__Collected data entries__
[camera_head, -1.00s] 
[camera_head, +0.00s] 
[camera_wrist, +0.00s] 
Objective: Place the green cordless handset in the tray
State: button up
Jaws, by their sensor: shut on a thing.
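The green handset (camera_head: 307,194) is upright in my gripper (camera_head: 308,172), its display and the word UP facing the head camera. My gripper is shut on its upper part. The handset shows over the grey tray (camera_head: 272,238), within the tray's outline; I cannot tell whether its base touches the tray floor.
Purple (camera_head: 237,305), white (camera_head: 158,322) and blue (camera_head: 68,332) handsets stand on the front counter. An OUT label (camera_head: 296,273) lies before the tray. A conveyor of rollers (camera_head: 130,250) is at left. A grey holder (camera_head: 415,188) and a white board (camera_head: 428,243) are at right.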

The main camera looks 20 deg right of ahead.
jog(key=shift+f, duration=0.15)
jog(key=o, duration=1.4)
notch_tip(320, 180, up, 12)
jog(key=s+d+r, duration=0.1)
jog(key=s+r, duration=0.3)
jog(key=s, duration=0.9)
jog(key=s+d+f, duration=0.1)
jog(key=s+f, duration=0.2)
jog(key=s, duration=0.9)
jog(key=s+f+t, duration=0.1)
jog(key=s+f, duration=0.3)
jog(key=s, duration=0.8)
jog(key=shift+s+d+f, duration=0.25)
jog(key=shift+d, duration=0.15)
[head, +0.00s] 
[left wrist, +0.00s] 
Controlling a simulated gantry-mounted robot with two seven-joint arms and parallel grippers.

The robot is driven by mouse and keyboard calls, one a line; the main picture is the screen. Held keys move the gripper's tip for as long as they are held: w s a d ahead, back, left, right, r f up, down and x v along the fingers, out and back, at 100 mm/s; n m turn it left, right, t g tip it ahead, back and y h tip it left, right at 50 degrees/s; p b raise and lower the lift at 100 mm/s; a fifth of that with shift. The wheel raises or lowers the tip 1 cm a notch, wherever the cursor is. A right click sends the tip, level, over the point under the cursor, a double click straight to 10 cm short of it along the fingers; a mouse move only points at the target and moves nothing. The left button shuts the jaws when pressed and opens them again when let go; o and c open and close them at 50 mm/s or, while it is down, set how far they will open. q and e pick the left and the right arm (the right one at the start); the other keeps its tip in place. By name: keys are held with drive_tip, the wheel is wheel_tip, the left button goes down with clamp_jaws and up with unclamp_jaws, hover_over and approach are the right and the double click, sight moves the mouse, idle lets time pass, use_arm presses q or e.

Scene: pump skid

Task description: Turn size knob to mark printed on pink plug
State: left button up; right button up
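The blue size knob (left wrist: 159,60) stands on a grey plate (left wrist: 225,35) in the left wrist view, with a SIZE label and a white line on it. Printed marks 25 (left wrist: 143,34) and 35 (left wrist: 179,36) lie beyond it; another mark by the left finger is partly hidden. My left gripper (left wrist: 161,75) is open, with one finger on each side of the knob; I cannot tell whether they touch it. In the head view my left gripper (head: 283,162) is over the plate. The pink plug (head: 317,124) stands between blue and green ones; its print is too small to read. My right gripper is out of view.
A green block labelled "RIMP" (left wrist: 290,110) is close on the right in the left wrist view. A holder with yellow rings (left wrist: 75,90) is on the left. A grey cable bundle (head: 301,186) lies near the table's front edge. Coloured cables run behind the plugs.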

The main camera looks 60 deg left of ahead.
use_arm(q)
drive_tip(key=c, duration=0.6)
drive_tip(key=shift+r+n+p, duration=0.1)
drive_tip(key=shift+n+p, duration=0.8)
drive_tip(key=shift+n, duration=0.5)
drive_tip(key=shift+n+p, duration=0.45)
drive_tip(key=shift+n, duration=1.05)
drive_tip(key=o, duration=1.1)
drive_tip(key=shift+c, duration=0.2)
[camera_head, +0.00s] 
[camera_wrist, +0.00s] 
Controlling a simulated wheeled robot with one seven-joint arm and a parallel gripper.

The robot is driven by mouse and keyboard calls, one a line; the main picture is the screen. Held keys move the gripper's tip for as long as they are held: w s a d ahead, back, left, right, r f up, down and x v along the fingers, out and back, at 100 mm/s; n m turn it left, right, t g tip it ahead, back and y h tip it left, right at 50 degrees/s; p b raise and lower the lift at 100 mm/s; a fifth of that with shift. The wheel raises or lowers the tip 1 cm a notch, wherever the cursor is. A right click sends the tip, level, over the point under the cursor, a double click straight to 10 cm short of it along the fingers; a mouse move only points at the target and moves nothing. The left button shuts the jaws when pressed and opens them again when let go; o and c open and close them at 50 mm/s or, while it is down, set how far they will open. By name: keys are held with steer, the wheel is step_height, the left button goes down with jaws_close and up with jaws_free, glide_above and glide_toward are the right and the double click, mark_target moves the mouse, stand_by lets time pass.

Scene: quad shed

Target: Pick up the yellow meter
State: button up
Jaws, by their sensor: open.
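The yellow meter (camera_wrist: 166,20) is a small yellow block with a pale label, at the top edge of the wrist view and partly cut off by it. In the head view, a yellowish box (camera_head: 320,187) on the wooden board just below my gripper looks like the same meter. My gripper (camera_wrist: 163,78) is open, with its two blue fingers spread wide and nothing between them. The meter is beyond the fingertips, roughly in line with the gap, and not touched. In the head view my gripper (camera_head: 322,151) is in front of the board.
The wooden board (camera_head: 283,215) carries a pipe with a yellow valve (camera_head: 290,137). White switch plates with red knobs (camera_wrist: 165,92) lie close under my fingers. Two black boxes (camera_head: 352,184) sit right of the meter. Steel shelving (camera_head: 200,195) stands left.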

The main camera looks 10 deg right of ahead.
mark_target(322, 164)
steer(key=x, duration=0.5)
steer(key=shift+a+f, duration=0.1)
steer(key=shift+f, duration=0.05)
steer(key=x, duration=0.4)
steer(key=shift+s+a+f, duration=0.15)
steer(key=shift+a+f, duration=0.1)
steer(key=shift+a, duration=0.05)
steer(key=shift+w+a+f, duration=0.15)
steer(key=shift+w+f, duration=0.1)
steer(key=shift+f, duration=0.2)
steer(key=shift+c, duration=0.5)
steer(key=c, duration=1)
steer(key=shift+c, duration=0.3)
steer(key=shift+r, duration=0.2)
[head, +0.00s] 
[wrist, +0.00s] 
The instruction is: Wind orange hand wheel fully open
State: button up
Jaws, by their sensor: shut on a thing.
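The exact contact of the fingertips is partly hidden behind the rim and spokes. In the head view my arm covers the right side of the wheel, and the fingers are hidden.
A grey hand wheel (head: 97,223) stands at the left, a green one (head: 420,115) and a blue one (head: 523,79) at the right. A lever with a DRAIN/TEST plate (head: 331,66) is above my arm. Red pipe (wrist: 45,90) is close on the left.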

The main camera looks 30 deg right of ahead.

__WHAT IS NEEDED__
Reproduce each record exactly, leaving nothing out.

__TASK RESULT__
[camera_head, -1.00s] 
[camera_head, +0.00s] 
[camera_wrist, +0.00s] 
Objective: Place the green cordless handset in the tray
State: button up
Jaws, by their sensor: shut on a thing.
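The green handset (camera_head: 307,194) is upright in my gripper (camera_head: 308,172), its display and the word UP facing the head camera. My gripper is shut on its upper part. The handset shows over the grey tray (camera_head: 272,238), within the tray's outline; I cannot tell whether its base touches the tray floor.
Purple (camera_head: 237,305), white (camera_head: 158,322) and blue (camera_head: 68,332) handsets stand on the front counter. An OUT label (camera_head: 296,273) lies before the tray. A conveyor of rollers (camera_head: 130,250) is at left. A grey holder (camera_head: 415,188) and a white board (camera_head: 428,243) are at right.

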The main camera looks 20 deg right of ahead.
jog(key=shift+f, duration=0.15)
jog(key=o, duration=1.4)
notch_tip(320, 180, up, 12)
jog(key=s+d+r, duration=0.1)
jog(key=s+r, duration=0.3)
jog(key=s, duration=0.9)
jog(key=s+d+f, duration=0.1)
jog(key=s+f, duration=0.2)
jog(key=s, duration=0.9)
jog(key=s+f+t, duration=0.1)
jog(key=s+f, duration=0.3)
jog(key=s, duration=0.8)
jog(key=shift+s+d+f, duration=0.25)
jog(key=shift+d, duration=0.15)
[head, +0.00s] 
[left wrist, +0.00s] 
Controlling a simulated gantry-mounted robot with two seven-joint arms and parallel grippers.

The robot is driven by mouse and keyboard calls, one a line; the main picture is the screen. Held keys move the gripper's tip for as long as they are held: w s a d ahead, back, left, right, r f up, down and x v along the fingers, out and back, at 100 mm/s; n m turn it left, right, t g tip it ahead, back and y h tip it left, right at 50 degrees/s; p b raise and lower the lift at 100 mm/s; a fifth of that with shift. The wheel raises or lowers the tip 1 cm a notch, wherever the cursor is. A right click sends the tip, level, over the point under the cursor, a double click straight to 10 cm short of it along the fingers; a mouse move only points at the target and moves nothing. The left button shuts the jaws when pressed and opens them again when let go; o and c open and close them at 50 mm/s or, while it is down, set how far they will open. q and e pick the left and the right arm (the right one at the start); the other keeps its tip in place. By name: keys are held with drive_tip, the wheel is wheel_tip, the left button goes down with clamp_jaws and up with unclamp_jaws, hover_over and approach are the right and the double click, sight moves the mouse, idle lets time pass, use_arm presses q or e.

Scene: pump skid

Task description: Turn size knob to mark printed on pink plug
State: left button up; right button up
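The blue size knob (left wrist: 159,60) stands on a grey plate (left wrist: 225,35) in the left wrist view, with a SIZE label and a white line on it. Printed marks 25 (left wrist: 143,34) and 35 (left wrist: 179,36) lie beyond it; another mark by the left finger is partly hidden. My left gripper (left wrist: 161,75) is open, with one finger on each side of the knob; I cannot tell whether they touch it. In the head view my left gripper (head: 283,162) is over the plate. The pink plug (head: 317,124) stands between blue and green ones; its print is too small to read. My right gripper is out of view.
A green block labelled "RIMP" (left wrist: 290,110) is close on the right in the left wrist view. A holder with yellow rings (left wrist: 75,90) is on the left. A grey cable bundle (head: 301,186) lies near the table's front edge. Coloured cables run behind the plugs.

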The main camera looks 60 deg left of ahead.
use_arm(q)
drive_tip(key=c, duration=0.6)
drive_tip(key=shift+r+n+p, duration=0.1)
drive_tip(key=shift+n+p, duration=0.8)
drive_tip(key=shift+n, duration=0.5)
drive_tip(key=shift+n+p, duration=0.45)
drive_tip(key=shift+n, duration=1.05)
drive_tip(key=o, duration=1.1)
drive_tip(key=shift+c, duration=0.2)
[camera_head, +0.00s] 
[camera_wrist, +0.00s] 
Controlling a simulated wheeled robot with one seven-joint arm and a parallel gripper.

The robot is driven by mouse and keyboard calls, one a line; the main picture is the screen. Held keys move the gripper's tip for as long as they are held: w s a d ahead, back, left, right, r f up, down and x v along the fingers, out and back, at 100 mm/s; n m turn it left, right, t g tip it ahead, back and y h tip it left, right at 50 degrees/s; p b raise and lower the lift at 100 mm/s; a fifth of that with shift. The wheel raises or lowers the tip 1 cm a notch, wherever the cursor is. A right click sends the tip, level, over the point under the cursor, a double click straight to 10 cm short of it along the fingers; a mouse move only points at the target and moves nothing. The left button shuts the jaws when pressed and opens them again when let go; o and c open and close them at 50 mm/s or, while it is down, set how far they will open. By name: keys are held with steer, the wheel is step_height, the left button goes down with jaws_close and up with jaws_free, glide_above and glide_toward are the right and the double click, mark_target moves the mouse, stand_by lets time pass.

Scene: quad shed

Target: Pick up the yellow meter
State: button up
Jaws, by their sensor: open.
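The yellow meter (camera_wrist: 166,20) is a small yellow block with a pale label, at the top edge of the wrist view and partly cut off by it. In the head view, a yellowish box (camera_head: 320,187) on the wooden board just below my gripper looks like the same meter. My gripper (camera_wrist: 163,78) is open, with its two blue fingers spread wide and nothing between them. The meter is beyond the fingertips, roughly in line with the gap, and not touched. In the head view my gripper (camera_head: 322,151) is in front of the board.
The wooden board (camera_head: 283,215) carries a pipe with a yellow valve (camera_head: 290,137). White switch plates with red knobs (camera_wrist: 165,92) lie close under my fingers. Two black boxes (camera_head: 352,184) sit right of the meter. Steel shelving (camera_head: 200,195) stands left.

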The main camera looks 10 deg right of ahead.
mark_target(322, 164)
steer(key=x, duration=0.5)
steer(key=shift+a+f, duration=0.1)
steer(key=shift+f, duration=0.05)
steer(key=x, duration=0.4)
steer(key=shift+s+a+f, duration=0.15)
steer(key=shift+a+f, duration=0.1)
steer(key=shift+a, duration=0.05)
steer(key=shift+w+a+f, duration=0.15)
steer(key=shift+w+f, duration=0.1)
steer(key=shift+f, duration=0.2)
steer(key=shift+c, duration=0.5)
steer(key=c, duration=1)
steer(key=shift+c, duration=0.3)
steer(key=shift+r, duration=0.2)
[head, +0.00s] 
[wrist, +0.00s] 
The instruction is: Wind orange hand wheel fully open
State: button up
Jaws, by their sensor: shut on a thing.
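The exact contact of the fingertips is partly hidden behind the rim and spokes. In the head view my arm covers the right side of the wheel, and the fingers are hidden.
A grey hand wheel (head: 97,223) stands at the left, a green one (head: 420,115) and a blue one (head: 523,79) at the right. A lever with a DRAIN/TEST plate (head: 331,66) is above my arm. Red pipe (wrist: 45,90) is close on the left.

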The main camera looks 30 deg right of ahead.

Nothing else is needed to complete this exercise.